Paul Haines signing at the launch of The Last Days Of Kali Yuga. (photo by me)

After that was the Ticonderoga Publications 15th birthday bash, which included the official launch of their two latest anthologies, Dead Red Heart and More Scary Kisses. Russell B Farr, editor at Ticonderoga, spoke first to a packed room, talking about the birth and development of the press. Then others spoke about their involvement in it – Grant Stone, Jonathan Strahan, Sean Williams, Angela Slatter, Lisa L Hannett. You can see from the list of names there just how influential and respected Ticonderoga is. Then the books launched, with a number of the authors present signing copies. As I have a story in Dead Red Heart, it was an honour to sit among those authors, signing for people.

As if that wasn’t a big enough day, in the evening was the official Orbit/Gollancz Natcon Fifty Awards Ceremony, hosted by Grant Stone, awarding the local WA Tin Duck Awards and the national Ditmar Awards.
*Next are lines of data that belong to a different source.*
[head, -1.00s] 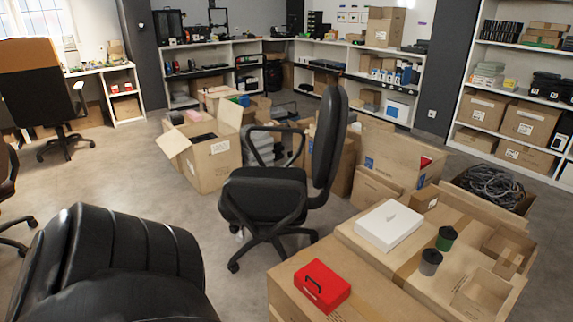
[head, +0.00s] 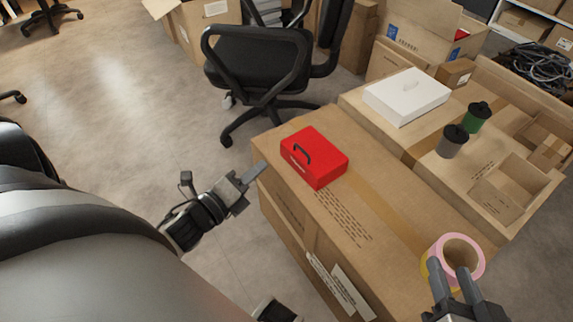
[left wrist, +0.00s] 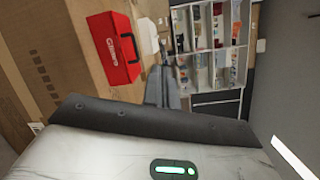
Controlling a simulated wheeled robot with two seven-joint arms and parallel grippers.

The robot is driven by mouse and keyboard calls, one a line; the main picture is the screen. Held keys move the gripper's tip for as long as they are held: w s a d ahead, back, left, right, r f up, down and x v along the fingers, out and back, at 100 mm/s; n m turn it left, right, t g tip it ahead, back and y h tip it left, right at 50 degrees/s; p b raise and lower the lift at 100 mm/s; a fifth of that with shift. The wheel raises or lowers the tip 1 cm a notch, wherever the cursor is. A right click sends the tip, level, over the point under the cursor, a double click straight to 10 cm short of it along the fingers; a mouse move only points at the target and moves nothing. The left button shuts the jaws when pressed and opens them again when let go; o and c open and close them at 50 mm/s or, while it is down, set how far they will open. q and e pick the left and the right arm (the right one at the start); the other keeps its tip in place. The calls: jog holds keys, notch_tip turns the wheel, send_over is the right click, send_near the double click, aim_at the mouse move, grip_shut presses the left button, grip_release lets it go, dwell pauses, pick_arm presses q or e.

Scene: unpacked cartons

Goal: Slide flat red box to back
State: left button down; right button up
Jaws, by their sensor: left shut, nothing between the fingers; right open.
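My left gripper (head: 259,171) is shut and empty, just left of the carton's edge and of the red box, with a gap to the box. Its fingers show in the left wrist view (left wrist: 168,68). My right gripper (head: 451,268) is open at the carton's lower right, over or against a pink and yellow tape roll (head: 475,252); contact is unclear.
A white box (head: 405,97), a grey cup (head: 452,143) and a green cup (head: 477,118) stand on the adjoining carton behind. An open compartment (head: 505,185) lies to the right. A black office chair (head: 262,65) stands behind left. The carton top around the red box is clear.

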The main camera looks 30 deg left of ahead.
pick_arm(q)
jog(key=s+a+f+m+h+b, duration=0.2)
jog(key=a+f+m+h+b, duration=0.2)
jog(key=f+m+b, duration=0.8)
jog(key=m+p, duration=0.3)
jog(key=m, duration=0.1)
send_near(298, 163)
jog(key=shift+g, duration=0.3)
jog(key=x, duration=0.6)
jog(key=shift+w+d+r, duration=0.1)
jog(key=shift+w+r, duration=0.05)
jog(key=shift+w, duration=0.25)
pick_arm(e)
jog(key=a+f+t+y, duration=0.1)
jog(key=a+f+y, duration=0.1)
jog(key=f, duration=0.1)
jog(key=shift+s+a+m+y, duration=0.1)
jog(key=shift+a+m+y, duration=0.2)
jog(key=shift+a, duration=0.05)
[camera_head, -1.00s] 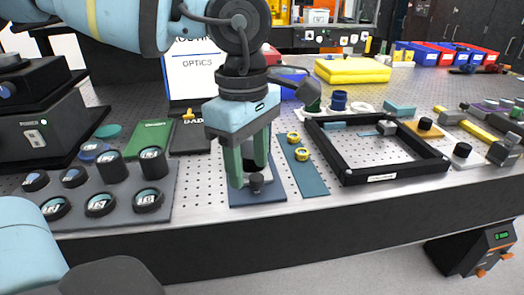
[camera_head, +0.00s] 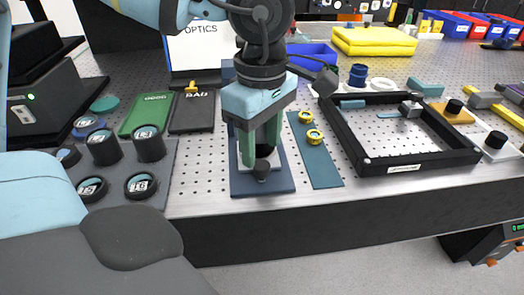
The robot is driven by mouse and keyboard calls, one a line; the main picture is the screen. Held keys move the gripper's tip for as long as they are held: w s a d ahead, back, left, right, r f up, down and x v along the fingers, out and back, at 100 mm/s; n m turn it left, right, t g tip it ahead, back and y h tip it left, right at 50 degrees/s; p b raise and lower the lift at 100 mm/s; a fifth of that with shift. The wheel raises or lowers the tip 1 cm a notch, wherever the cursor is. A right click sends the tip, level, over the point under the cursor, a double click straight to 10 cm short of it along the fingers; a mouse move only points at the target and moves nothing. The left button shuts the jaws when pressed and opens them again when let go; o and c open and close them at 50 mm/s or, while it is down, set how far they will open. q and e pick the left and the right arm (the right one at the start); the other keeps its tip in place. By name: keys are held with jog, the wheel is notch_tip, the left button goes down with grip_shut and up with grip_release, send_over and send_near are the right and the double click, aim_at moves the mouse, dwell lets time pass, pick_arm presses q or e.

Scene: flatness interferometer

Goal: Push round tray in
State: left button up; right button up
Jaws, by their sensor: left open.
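A blue-grey plate (camera_head: 240,186) lies flat at the front of the perforated table. A paler surface shows on it behind my fingers. A small dark round knob (camera_head: 262,170) stands near the plate's front, at my left gripper's fingertips. My left gripper (camera_head: 262,163) points down over this plate, its two green fingers apart. I cannot tell whether the fingers touch the knob. No round tray can be clearly made out; the gripper hides much of the plate's middle. My right gripper is not in view.
Left are several round lidded pieces on a grey rack (camera_head: 158,194), a green GOOD pad (camera_head: 146,115) and a dark BAD pad (camera_head: 193,112). Right are a blue strip (camera_head: 318,160) with two brass rings and a black frame (camera_head: 425,163). The table's front edge is close.

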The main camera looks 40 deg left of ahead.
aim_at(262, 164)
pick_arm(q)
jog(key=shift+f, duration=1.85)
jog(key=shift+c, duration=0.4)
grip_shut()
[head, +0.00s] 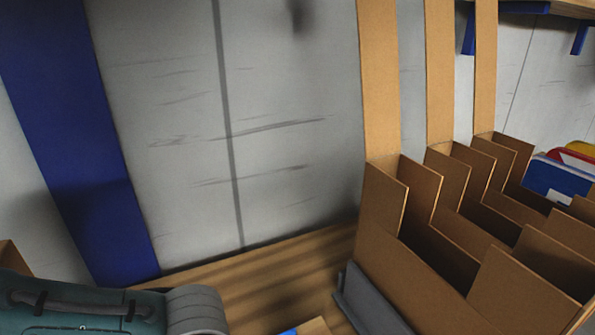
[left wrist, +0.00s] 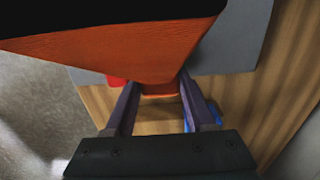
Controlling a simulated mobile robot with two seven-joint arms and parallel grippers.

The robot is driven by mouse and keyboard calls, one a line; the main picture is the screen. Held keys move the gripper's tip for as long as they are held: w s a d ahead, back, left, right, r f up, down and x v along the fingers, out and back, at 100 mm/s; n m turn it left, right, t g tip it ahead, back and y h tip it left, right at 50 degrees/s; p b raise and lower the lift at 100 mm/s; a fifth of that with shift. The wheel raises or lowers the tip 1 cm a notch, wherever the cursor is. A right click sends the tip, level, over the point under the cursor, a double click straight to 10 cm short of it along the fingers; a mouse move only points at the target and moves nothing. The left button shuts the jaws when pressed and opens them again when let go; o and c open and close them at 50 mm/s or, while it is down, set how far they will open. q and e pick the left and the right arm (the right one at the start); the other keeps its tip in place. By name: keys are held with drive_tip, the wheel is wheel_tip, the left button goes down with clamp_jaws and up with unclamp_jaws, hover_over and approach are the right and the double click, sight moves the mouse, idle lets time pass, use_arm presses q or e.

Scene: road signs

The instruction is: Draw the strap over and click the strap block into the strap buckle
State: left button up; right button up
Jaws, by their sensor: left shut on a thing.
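My left gripper (left wrist: 158,92) shows in the left wrist view, with its two dark fingers closed on the narrow lower end of an orange piece (left wrist: 130,55). The piece widens away from the fingers and has a black part (left wrist: 90,18) over it. I cannot tell for sure whether it is the strap block. No strap or strap buckle can be made out for certain in either view. Neither gripper shows in the head view, and my right gripper is out of sight.
A brown slotted rack (head: 400,270) stands at the right on a wooden surface (head: 265,285), with tall tan boards rising from it. A teal bag (head: 85,312) lies at the lower left beside a grey roll (head: 195,308). The grey wall (head: 280,130) closes the back.

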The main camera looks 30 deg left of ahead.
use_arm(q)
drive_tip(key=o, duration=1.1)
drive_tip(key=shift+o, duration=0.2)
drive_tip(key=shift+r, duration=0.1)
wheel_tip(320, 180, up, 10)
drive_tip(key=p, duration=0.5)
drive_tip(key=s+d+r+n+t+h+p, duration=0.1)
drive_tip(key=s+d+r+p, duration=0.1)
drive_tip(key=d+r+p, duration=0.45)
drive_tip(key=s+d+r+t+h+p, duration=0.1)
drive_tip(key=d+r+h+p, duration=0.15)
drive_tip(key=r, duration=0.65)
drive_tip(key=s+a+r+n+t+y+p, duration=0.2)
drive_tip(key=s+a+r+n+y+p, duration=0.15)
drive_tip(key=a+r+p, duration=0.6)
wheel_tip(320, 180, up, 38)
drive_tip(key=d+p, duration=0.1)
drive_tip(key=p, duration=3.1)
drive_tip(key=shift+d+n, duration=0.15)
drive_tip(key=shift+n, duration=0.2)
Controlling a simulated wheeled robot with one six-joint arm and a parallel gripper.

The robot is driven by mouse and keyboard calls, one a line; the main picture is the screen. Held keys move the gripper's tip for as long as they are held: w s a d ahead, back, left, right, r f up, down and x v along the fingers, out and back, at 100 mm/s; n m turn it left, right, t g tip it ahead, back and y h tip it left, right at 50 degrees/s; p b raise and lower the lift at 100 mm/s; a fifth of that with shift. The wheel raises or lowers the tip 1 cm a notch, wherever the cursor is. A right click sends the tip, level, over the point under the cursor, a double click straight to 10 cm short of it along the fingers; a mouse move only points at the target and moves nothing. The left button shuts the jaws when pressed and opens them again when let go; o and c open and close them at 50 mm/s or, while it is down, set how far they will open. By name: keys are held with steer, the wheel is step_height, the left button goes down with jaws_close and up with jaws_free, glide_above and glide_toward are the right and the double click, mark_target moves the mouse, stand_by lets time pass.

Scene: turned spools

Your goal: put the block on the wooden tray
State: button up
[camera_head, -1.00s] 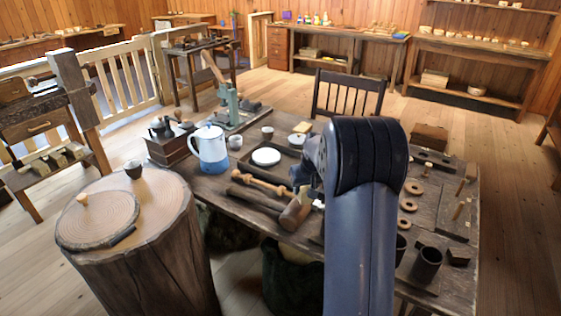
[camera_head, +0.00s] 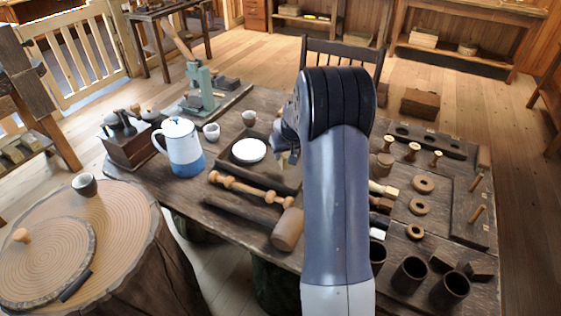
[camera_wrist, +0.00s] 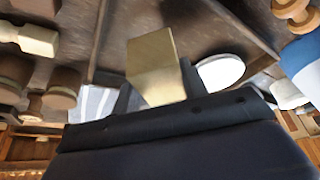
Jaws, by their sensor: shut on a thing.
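My gripper (camera_head: 284,152) is shut on a pale yellow-brown block (camera_wrist: 155,65), which fills the space between the fingers in the wrist view. In the head view the block (camera_head: 282,160) shows only as a small patch below the fingers, partly hidden by my arm. The dark wooden tray (camera_head: 272,174) lies on the workbench, with a round white dish in its left part. My gripper and the block appear over the tray's right side. The height above it is hard to tell, and my arm hides the tray's right edge.
A white dish (camera_head: 249,150) takes up part of the tray. A blue-and-white pot (camera_head: 180,147) stands to the left. A turned spindle (camera_head: 250,190) and a mallet (camera_head: 287,229) lie in front. Wooden rings (camera_head: 420,206), spools and dark cups (camera_head: 409,274) crowd the right side.

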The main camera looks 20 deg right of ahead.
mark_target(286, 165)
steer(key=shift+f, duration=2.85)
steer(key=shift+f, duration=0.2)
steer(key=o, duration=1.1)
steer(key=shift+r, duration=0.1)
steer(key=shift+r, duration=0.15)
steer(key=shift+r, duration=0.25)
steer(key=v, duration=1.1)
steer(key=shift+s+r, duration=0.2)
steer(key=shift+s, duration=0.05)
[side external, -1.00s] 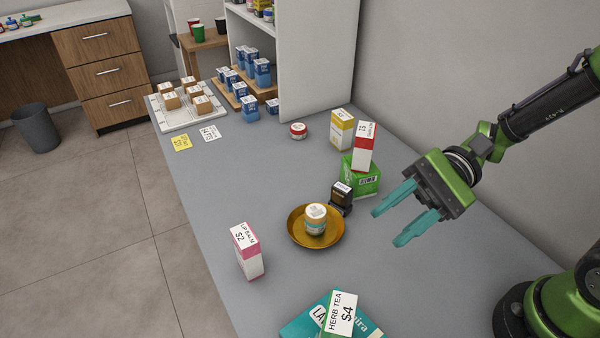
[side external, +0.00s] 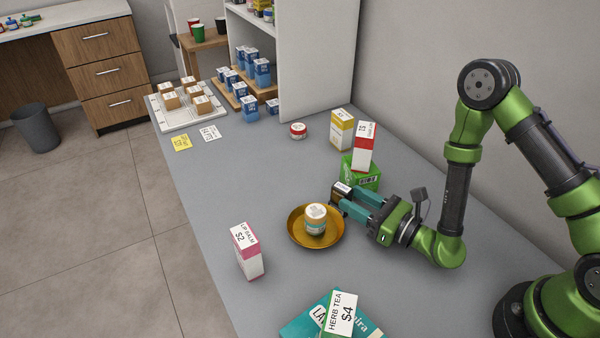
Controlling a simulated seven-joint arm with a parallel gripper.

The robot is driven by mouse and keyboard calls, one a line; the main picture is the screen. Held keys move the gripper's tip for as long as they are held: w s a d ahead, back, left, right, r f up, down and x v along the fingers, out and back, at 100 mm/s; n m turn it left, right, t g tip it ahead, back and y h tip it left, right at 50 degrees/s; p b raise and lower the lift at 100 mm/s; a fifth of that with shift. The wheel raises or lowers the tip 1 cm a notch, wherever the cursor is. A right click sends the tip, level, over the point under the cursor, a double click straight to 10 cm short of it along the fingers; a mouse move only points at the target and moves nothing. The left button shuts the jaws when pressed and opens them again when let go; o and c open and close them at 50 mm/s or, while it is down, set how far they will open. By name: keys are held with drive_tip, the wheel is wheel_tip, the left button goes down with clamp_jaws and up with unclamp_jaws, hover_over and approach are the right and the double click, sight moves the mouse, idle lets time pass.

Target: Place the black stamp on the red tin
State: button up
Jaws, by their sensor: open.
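The black stamp (side external: 341,189) stands on the grey counter, just behind the brass dish and in front of the green box. My gripper (side external: 352,201) is low over the counter, its teal fingers pointing left at the stamp. The fingers are open and reach the stamp's right side, hiding its lower part; I cannot tell whether they touch it. The red tin (side external: 298,131), a small round tin with a red side and pale label on top, sits farther back on the counter, apart from other things.
A brass dish (side external: 295,238) holding a small jar (side external: 315,218) is left of my gripper. A green box (side external: 366,175) with a red-and-white box (side external: 364,148) on it, and a yellow box (side external: 341,130), stand behind. A lip balm box (side external: 246,252) stands front left. Counter around the tin is clear.

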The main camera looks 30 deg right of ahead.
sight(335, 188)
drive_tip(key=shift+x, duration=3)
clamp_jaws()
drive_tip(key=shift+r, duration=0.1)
If you’re interested in the results, get to Google.

Then there was a room party. We don’t… yeah, you know the score.


I woke up close to dead. What a fantastic weekend. There were more panels in the morning and a closing ceremony, but my flight home was at 1pm. A bunch of us met for coffee and then we did the last rounds of the bar area saying our farewells, before Paul Haines and I shared a cab to the airport.

It was a tremendous convention and I’m glad to have been a part of it. Roll on the next thing. Meanwhile, I think I’ll sleep for a week.

I highly recommend you check out Cat Sparks’ Flickr album of the event to see some great shots of people and activities. You can find that here. I’m sure I’ve missed stuff – the hours wandering the Dealer’s Room, panels here and there that my mind has blanked out or drowned in expensive hotel beer, that sort of thing. Forgive me. Hopefully this has given you a decent idea of the con. I’ll post more photos and updates over the next couple of days as things come in.